[Source data]:
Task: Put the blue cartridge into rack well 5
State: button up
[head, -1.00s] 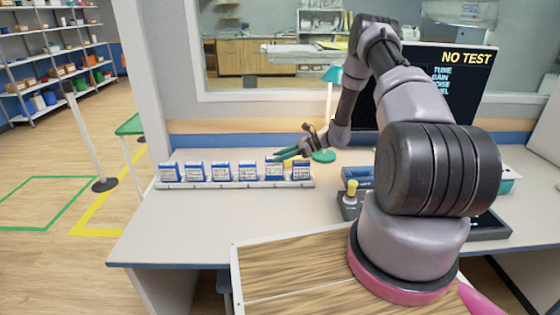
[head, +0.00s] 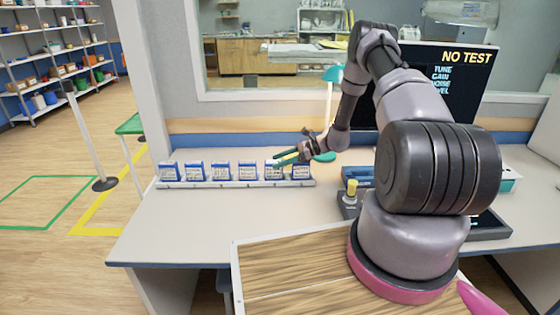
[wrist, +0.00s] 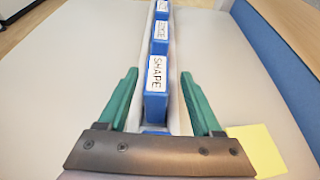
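The pale rack (head: 235,184) lies along the back left of the desk. Several blue cartridges with white labels stand upright in it in a row. The cartridge second from the right (head: 272,172) is at the fingers and partly covered by them. My gripper (head: 278,160) reaches in from the right, low over the rack's right end. In the wrist view its green fingers (wrist: 158,75) are spread apart, with visible gaps on both sides of a blue cartridge labelled SHAPE (wrist: 157,85). Another blue top (wrist: 155,129) shows at the palm, mostly hidden.
A teal lamp (head: 327,110) stands behind my gripper. A blue device (head: 357,176) and a yellow-topped fixture (head: 351,193) sit right of the rack. A yellow note (wrist: 258,150) lies near the rack in the wrist view. The desk front is clear.

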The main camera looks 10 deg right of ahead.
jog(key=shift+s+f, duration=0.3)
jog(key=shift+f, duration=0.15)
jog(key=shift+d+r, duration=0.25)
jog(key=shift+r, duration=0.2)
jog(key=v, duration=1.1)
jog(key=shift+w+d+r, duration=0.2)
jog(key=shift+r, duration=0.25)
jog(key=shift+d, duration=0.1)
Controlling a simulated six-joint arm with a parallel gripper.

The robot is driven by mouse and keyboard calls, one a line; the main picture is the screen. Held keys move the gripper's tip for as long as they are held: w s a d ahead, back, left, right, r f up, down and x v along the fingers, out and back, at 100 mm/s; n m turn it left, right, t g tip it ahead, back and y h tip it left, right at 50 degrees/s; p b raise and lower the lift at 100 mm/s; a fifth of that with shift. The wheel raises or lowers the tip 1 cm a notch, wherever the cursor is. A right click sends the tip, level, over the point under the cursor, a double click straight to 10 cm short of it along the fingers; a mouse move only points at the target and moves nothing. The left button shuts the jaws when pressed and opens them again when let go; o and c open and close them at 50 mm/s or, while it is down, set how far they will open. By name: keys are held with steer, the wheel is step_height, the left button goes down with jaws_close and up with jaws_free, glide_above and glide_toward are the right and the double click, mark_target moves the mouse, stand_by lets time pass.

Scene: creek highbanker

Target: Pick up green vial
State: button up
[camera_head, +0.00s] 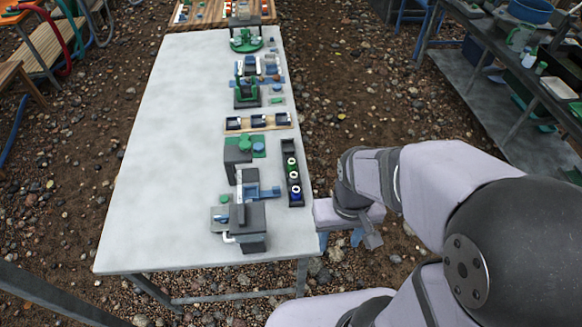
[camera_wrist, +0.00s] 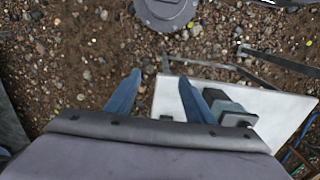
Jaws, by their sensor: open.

[INSTRUCTIONS FOR THE TASK]: With the pictures omitted, reproduce the records in full and exactly.

[FINAL RESULT]:
Task: Put the blue cartridge into rack well 5
State: button up
[head, -1.00s] 
[head, +0.00s] 
[wrist, +0.00s] 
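The pale rack (head: 235,184) lies along the back left of the desk. Several blue cartridges with white labels stand upright in it in a row. The cartridge second from the right (head: 272,172) is at the fingers and partly covered by them. My gripper (head: 278,160) reaches in from the right, low over the rack's right end. In the wrist view its green fingers (wrist: 158,75) are spread apart, with visible gaps on both sides of a blue cartridge labelled SHAPE (wrist: 157,85). Another blue top (wrist: 155,129) shows at the palm, mostly hidden.
A teal lamp (head: 327,110) stands behind my gripper. A blue device (head: 357,176) and a yellow-topped fixture (head: 351,193) sit right of the rack. A yellow note (wrist: 258,150) lies near the rack in the wrist view. The desk front is clear.

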The main camera looks 10 deg right of ahead.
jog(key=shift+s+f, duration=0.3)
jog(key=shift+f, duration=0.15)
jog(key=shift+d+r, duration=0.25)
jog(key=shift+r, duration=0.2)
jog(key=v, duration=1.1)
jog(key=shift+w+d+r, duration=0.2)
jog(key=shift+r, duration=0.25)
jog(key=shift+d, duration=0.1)
Controlling a simulated six-joint arm with a parallel gripper.

The robot is driven by mouse and keyboard calls, one a line; the main picture is the screen. Held keys move the gripper's tip for as long as they are held: w s a d ahead, back, left, right, r f up, down and x v along the fingers, out and back, at 100 mm/s; n m turn it left, right, t g tip it ahead, back and y h tip it left, right at 50 degrees/s; p b raise and lower the lift at 100 mm/s; a fifth of that with shift. The wheel raises or lowers the tip 1 cm a notch, wherever the cursor is. A right click sends the tip, level, over the point under the cursor, a double click straight to 10 cm short of it along the fingers; a mouse move only points at the target and moves nothing. The left button shuts the jaws when pressed and opens them again when let go; o and c open and close them at 50 mm/s or, while it is down, set how far they will open. By name: keys are held with steer, the wheel is step_height, the left button goes down with jaws_close and up with jaws_free, glide_above and glide_toward are the right and the double click, mark_target moves the mouse, stand_by lets time pass.

Scene: creek highbanker

Target: Pick up green vial
State: button up
[camera_head, +0.00s] 
[camera_wrist, +0.00s] 
Jaws, by their sensor: open.

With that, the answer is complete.